I asked her professional opinion, as she is a nurse, if we should get on the flight to Ohio the next day. She recommended if it was possible to postpone the trip that we should. So, I canceled the flight.

 

Over the next two days, my parents sent us pics of them with my nieces and pics of the snow in Ohio. After a case of severe FOMO (Fear Of Missing Out), my daughter packed her bags, our dog a bag, and asked me how far it was to drive to Ohio.

 

I mapped it out: 14.5 hours.

 

I think the most I’d ever driven at one time was five hours, but I kept having this nagging thought— if everything was going to crap, I wanted to be with my family. So, through sheer adrenaline and determination, Ellie, our dog, Keller, and I piled into the car, and I drove us 14.5 hours in one day to get to our family.

 

We stayed quarantined at my brother’s house and soaked up the quality time with my nieces, Milly and Adelyn. At the end of our time together, I was so thankful my parents canceled their flight and drove with us back to Texas, as I was seriously dreading trying to do the long drive all alone and the thought of them flying seemed incredibly risky.

 

We’ve been home now for over a week, and it’s been an adjustment finding our new normal. Ellie’s continued her dyslexia tutoring through her zoom calls, and this week we will jump into homeschooling.

 

Even though the situation we find ourselves in is uncertain, we’re making an effort to focus on the positives as much as we can.

 

We’ve enjoyed taking our dog on daily walks, riding our bikes, and I’ve been cooking on the regular, which is a miracle in and of itself thanks to HelloFresh. We’ve even had impromptu dance parties (shout out to Alexa for the incredible tunes). I’m learning to make the most of this slower pace of life, and feeling less pressure to keep up with the Joneses and more freedom to be and spend quality time with my daughter.

 

To look into her eyes and see her. I can feel the love and respect growing from her through our deeper connection.

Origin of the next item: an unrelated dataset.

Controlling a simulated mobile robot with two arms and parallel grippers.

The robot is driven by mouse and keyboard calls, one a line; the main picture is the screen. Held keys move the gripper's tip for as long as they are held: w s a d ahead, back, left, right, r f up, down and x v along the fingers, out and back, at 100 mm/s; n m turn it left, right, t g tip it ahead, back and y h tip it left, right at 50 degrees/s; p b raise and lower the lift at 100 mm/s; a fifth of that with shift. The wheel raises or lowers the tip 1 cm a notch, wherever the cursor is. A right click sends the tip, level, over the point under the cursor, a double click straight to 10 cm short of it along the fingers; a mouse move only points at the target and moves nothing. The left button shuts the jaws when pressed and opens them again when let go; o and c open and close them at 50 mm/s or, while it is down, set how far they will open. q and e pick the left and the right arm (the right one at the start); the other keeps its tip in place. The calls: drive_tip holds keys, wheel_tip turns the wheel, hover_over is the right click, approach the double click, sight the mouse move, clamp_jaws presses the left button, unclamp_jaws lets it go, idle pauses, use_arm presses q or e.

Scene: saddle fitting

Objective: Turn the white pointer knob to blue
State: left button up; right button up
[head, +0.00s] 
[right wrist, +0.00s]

In the mornings, I started a new tradition of sitting on my closet floor in the dark before my daughter wakes up, just breathing and connecting with God for 10 minutes. I got the idea from one of my favorite writers, Glennon Doyle, in her latest memoir, Untamed, which I’ve listened to four times already.

 

I’m using this time to try new things, to create new boundaries and new routines. To follow through on the things I’ve been saying I want to do. To experiment with new strategies.

 

I’m finally taking the time to slow down enough to complete the little things, like putting household items back in place, so I don’t find myself overwhelmed. I’m permitting myself to create the life I’ve imagined. It’s challenging, it’s liberating, and I’m here for it.

 

What is this experience teaching you about yourself, about life, about your family? I’d love to hear your thoughts. In this with you, my friend. Praying for safety and healing over our country and the world. Love and Blessings.